14.3 No waiver by us of any of these terms and conditions
shall be effective unless it is expressly stated to be a waiver and is communicated
to you in writing in accordance with clause 10.
15. SEVERABILITY
If any of these terms
and Conditions or any provisions of a Contract are determined by any competent authority
to be invalid, unlawful or unenforceable to any extent, such term, condition or provision
will to that extent be severed from the remaining terms, conditions and provisions
which will continue to be valid to the fullest extent permitted by law.
16. ENTIRE
AGREEMENT
We intend to rely upon these terms and conditions and any document expressly
referred to in them in relation to the subject matter of any Contract.
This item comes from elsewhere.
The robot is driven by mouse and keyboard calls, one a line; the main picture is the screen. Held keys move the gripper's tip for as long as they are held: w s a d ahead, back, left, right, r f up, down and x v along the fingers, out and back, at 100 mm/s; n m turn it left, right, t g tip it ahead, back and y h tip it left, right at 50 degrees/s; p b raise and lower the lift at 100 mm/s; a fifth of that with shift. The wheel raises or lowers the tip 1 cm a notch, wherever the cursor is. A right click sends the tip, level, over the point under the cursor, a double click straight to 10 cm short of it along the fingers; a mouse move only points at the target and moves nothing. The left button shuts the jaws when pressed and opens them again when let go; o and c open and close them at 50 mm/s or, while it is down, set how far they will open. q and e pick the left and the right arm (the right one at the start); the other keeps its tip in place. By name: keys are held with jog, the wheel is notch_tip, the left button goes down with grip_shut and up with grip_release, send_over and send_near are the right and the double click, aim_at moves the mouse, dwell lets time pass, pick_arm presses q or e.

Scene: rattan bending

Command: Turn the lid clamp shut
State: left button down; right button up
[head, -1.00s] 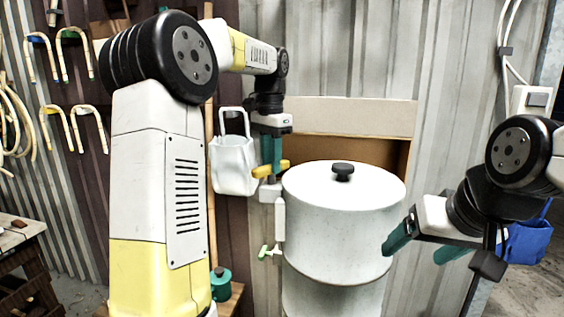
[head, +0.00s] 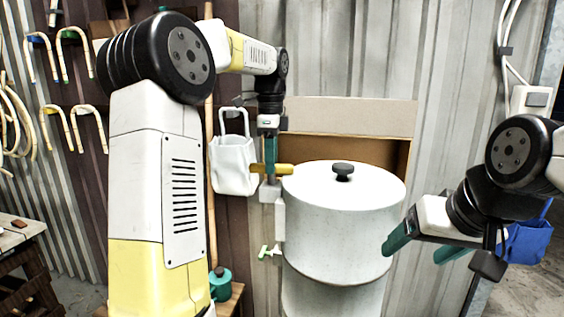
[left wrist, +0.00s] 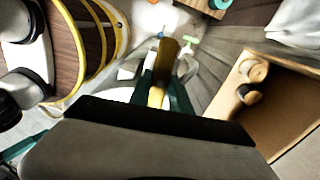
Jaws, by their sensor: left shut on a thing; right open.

While we accept
responsibility for statements and representations made by our duly authorised agents,
please make sure you ask for any variations from these terms and conditions to be
confirmed in writing.
17. OUR RIGHT TO VARY THESE TERMS AND CONDITIONS
17.1 We have
the right to revise and amend these terms and conditions from time to time to reflect
changes in market conditions affecting our business, changes in technology, changes
in payment methods, changes in relevant laws and regulatory requirements and changes
in our system's capabilities.
17.2 You will be subject to the policies and terms
and conditions in force at the time that you order products from us, unless any change
to those policies or these terms and conditions is required to be made by law or
governmental authority (in which case it will apply to orders previously placed by
you), or if we notify you of the change to those policies or these terms and conditions
before we send you the Dispatch Confirmation (in which case we have the right to
assume that you have accepted the change to the terms and conditions, unless you
notify us to the contrary within seven working days of receipt by you of the Products).
18. LAW
AND JURISDICTION
Contracts for the purchase of Products through our site will be
governed by English law. Any dispute arising from, or related to, such Contracts
shall be subject to the non-exclusive jurisdiction of the courts of England and Wales.